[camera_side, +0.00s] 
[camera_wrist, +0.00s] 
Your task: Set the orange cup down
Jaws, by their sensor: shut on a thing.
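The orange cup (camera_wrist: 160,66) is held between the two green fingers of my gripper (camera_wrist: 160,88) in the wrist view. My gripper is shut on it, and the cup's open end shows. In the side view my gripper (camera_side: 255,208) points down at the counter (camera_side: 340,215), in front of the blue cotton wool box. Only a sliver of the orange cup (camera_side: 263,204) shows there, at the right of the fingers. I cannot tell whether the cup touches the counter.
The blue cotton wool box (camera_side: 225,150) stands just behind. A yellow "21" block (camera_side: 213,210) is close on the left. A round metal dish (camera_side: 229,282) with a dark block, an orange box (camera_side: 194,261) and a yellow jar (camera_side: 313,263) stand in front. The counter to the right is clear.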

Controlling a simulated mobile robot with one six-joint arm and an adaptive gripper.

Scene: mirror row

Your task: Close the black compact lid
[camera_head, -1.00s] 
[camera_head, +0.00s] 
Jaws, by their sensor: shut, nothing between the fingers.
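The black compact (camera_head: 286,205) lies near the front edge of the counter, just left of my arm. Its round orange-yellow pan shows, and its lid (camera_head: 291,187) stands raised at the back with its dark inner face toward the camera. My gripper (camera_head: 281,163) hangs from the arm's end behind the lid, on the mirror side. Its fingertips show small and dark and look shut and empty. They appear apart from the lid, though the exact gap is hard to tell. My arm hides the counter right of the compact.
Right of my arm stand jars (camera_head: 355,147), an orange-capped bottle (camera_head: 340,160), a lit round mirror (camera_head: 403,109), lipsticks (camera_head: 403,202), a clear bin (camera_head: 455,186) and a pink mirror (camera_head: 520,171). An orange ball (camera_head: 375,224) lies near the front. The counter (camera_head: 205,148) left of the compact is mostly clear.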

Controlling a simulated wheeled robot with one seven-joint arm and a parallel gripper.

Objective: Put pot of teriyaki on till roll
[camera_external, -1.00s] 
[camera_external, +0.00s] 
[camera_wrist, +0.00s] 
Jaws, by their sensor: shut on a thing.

* [INSTRUCTIONS TO FOLLOW]: Filter the records down to the lines that contain the string "Your", and copy those lines.

* [ANSWER BELOW]:
Your task: Set the orange cup down
Your task: Close the black compact lid

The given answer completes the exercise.